_Aim_: Repeat all of the data precisely.

Stored data
'''
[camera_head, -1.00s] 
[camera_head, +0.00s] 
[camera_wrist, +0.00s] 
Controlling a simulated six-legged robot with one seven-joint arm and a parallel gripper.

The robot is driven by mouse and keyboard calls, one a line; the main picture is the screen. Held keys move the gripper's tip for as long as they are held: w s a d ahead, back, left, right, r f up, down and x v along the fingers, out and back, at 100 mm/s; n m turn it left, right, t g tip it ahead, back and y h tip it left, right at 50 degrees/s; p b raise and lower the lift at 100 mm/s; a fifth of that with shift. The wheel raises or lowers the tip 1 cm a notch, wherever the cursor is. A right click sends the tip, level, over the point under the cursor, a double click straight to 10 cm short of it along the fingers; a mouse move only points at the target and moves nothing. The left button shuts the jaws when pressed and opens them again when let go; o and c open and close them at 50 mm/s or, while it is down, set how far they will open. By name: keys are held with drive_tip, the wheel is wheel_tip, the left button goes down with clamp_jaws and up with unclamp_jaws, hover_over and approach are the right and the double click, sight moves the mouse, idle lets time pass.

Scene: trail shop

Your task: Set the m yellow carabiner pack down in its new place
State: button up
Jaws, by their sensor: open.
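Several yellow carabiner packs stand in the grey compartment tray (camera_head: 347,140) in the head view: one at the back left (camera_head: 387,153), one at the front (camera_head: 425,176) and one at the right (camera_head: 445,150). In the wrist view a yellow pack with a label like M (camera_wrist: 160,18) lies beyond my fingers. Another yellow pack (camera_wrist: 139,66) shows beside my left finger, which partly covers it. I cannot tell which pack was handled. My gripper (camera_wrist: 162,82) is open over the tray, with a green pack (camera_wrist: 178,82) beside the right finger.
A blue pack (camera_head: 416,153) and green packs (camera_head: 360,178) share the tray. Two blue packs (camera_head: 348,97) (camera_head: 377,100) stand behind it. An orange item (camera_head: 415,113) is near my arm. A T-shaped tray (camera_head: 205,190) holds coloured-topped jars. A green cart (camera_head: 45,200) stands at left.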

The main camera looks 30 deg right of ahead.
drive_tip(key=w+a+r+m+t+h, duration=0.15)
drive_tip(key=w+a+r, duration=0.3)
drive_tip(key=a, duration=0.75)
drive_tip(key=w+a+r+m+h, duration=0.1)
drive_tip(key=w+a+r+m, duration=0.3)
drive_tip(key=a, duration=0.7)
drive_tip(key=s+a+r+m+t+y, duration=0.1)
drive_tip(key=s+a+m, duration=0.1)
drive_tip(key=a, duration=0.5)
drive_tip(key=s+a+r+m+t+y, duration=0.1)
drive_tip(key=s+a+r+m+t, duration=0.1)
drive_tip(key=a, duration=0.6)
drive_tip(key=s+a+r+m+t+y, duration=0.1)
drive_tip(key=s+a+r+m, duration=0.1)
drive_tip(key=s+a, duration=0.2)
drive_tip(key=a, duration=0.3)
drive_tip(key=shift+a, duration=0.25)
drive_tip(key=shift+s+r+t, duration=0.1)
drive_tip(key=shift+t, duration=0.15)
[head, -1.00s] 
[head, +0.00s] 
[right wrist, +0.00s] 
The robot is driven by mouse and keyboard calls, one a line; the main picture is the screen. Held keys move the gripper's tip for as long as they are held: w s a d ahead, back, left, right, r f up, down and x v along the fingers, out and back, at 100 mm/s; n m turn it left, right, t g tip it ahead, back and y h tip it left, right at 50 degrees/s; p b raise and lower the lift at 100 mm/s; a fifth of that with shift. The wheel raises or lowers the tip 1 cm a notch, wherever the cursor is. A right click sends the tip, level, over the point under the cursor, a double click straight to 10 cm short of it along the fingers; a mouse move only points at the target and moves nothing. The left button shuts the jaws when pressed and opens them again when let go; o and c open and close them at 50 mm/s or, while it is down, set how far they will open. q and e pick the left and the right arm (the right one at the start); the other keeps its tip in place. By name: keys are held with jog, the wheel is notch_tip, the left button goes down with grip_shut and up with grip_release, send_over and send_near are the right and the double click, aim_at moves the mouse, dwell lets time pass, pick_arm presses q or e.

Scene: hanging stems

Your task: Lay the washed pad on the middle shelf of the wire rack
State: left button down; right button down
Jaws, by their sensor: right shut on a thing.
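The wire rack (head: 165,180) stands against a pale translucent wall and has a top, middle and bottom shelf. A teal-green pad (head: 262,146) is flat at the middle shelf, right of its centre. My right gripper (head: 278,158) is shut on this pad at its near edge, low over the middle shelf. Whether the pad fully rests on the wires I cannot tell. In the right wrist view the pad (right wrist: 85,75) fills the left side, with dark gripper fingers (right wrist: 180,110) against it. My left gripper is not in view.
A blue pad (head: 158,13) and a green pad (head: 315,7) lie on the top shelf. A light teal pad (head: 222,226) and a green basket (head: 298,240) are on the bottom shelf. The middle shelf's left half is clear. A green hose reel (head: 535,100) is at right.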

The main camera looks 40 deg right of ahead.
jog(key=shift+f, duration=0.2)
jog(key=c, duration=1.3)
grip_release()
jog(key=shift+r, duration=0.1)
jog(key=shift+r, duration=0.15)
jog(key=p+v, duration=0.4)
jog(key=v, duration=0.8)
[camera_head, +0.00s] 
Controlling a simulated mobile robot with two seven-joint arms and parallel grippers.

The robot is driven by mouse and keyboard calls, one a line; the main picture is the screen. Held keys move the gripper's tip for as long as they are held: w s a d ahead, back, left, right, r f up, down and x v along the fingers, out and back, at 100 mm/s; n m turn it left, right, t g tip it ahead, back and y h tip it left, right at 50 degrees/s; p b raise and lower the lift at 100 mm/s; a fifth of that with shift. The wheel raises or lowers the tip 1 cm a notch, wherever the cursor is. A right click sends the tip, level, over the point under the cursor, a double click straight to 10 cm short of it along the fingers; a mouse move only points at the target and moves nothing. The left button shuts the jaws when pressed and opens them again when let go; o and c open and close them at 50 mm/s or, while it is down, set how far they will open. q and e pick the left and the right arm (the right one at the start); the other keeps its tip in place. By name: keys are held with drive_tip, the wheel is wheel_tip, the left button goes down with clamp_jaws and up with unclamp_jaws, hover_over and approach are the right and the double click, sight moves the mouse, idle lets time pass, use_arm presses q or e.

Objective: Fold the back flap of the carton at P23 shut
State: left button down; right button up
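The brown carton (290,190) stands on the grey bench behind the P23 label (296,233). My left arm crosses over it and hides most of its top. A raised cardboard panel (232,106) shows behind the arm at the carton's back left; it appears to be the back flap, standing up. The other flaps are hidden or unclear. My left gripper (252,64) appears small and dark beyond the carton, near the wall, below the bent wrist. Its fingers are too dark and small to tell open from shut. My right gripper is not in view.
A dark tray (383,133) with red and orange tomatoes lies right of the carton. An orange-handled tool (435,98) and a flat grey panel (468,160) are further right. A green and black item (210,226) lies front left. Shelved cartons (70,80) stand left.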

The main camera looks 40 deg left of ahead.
'''
_Result_:
[camera_head, -1.00s] 
[camera_head, +0.00s] 
[camera_wrist, +0.00s] 
Controlling a simulated six-legged robot with one seven-joint arm and a parallel gripper.

The robot is driven by mouse and keyboard calls, one a line; the main picture is the screen. Held keys move the gripper's tip for as long as they are held: w s a d ahead, back, left, right, r f up, down and x v along the fingers, out and back, at 100 mm/s; n m turn it left, right, t g tip it ahead, back and y h tip it left, right at 50 degrees/s; p b raise and lower the lift at 100 mm/s; a fifth of that with shift. The wheel raises or lowers the tip 1 cm a notch, wherever the cursor is. A right click sends the tip, level, over the point under the cursor, a double click straight to 10 cm short of it along the fingers; a mouse move only points at the target and moves nothing. The left button shuts the jaws when pressed and opens them again when let go; o and c open and close them at 50 mm/s or, while it is down, set how far they will open. By name: keys are held with drive_tip, the wheel is wheel_tip, the left button goes down with clamp_jaws and up with unclamp_jaws, hover_over and approach are the right and the double click, sight moves the mouse, idle lets time pass.

Scene: trail shop

Your task: Set the m yellow carabiner pack down in its new place
State: button up
Jaws, by their sensor: open.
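Several yellow carabiner packs stand in the grey compartment tray (camera_head: 347,140) in the head view: one at the back left (camera_head: 387,153), one at the front (camera_head: 425,176) and one at the right (camera_head: 445,150). In the wrist view a yellow pack with a label like M (camera_wrist: 160,18) lies beyond my fingers. Another yellow pack (camera_wrist: 139,66) shows beside my left finger, which partly covers it. I cannot tell which pack was handled. My gripper (camera_wrist: 162,82) is open over the tray, with a green pack (camera_wrist: 178,82) beside the right finger.
A blue pack (camera_head: 416,153) and green packs (camera_head: 360,178) share the tray. Two blue packs (camera_head: 348,97) (camera_head: 377,100) stand behind it. An orange item (camera_head: 415,113) is near my arm. A T-shaped tray (camera_head: 205,190) holds coloured-topped jars. A green cart (camera_head: 45,200) stands at left.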

The main camera looks 30 deg right of ahead.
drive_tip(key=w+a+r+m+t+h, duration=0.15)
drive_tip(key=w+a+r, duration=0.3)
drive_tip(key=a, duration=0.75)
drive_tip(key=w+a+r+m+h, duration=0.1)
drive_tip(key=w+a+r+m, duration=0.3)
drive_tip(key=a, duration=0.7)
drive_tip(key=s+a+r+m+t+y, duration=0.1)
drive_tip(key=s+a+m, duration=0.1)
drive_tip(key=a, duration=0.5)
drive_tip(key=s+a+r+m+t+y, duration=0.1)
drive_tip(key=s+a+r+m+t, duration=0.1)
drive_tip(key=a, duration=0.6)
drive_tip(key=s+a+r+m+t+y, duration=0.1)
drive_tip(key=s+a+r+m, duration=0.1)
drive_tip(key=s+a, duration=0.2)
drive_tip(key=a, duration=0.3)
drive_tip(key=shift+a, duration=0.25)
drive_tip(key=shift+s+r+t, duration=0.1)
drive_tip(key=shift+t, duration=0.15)
[head, -1.00s] 
[head, +0.00s] 
[right wrist, +0.00s] 
The robot is driven by mouse and keyboard calls, one a line; the main picture is the screen. Held keys move the gripper's tip for as long as they are held: w s a d ahead, back, left, right, r f up, down and x v along the fingers, out and back, at 100 mm/s; n m turn it left, right, t g tip it ahead, back and y h tip it left, right at 50 degrees/s; p b raise and lower the lift at 100 mm/s; a fifth of that with shift. The wheel raises or lowers the tip 1 cm a notch, wherever the cursor is. A right click sends the tip, level, over the point under the cursor, a double click straight to 10 cm short of it along the fingers; a mouse move only points at the target and moves nothing. The left button shuts the jaws when pressed and opens them again when let go; o and c open and close them at 50 mm/s or, while it is down, set how far they will open. q and e pick the left and the right arm (the right one at the start); the other keeps its tip in place. By name: keys are held with jog, the wheel is notch_tip, the left button goes down with grip_shut and up with grip_release, send_over and send_near are the right and the double click, aim_at moves the mouse, dwell lets time pass, pick_arm presses q or e.

Scene: hanging stems

Your task: Lay the washed pad on the middle shelf of the wire rack
State: left button down; right button down
Jaws, by their sensor: right shut on a thing.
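The wire rack (head: 165,180) stands against a pale translucent wall and has a top, middle and bottom shelf. A teal-green pad (head: 262,146) is flat at the middle shelf, right of its centre. My right gripper (head: 278,158) is shut on this pad at its near edge, low over the middle shelf. Whether the pad fully rests on the wires I cannot tell. In the right wrist view the pad (right wrist: 85,75) fills the left side, with dark gripper fingers (right wrist: 180,110) against it. My left gripper is not in view.
A blue pad (head: 158,13) and a green pad (head: 315,7) lie on the top shelf. A light teal pad (head: 222,226) and a green basket (head: 298,240) are on the bottom shelf. The middle shelf's left half is clear. A green hose reel (head: 535,100) is at right.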

The main camera looks 40 deg right of ahead.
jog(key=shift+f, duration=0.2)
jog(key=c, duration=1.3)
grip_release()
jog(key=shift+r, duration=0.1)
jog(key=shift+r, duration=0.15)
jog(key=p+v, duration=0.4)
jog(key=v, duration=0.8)
[camera_head, +0.00s] 
Controlling a simulated mobile robot with two seven-joint arms and parallel grippers.

The robot is driven by mouse and keyboard calls, one a line; the main picture is the screen. Held keys move the gripper's tip for as long as they are held: w s a d ahead, back, left, right, r f up, down and x v along the fingers, out and back, at 100 mm/s; n m turn it left, right, t g tip it ahead, back and y h tip it left, right at 50 degrees/s; p b raise and lower the lift at 100 mm/s; a fifth of that with shift. The wheel raises or lowers the tip 1 cm a notch, wherever the cursor is. A right click sends the tip, level, over the point under the cursor, a double click straight to 10 cm short of it along the fingers; a mouse move only points at the target and moves nothing. The left button shuts the jaws when pressed and opens them again when let go; o and c open and close them at 50 mm/s or, while it is down, set how far they will open. q and e pick the left and the right arm (the right one at the start); the other keeps its tip in place. By name: keys are held with drive_tip, the wheel is wheel_tip, the left button goes down with clamp_jaws and up with unclamp_jaws, hover_over and approach are the right and the double click, sight moves the mouse, idle lets time pass, use_arm presses q or e.

Objective: Fold the back flap of the carton at P23 shut
State: left button down; right button up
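The brown carton (290,190) stands on the grey bench behind the P23 label (296,233). My left arm crosses over it and hides most of its top. A raised cardboard panel (232,106) shows behind the arm at the carton's back left; it appears to be the back flap, standing up. The other flaps are hidden or unclear. My left gripper (252,64) appears small and dark beyond the carton, near the wall, below the bent wrist. Its fingers are too dark and small to tell open from shut. My right gripper is not in view.
A dark tray (383,133) with red and orange tomatoes lies right of the carton. An orange-handled tool (435,98) and a flat grey panel (468,160) are further right. A green and black item (210,226) lies front left. Shelved cartons (70,80) stand left.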

The main camera looks 40 deg left of ahead.

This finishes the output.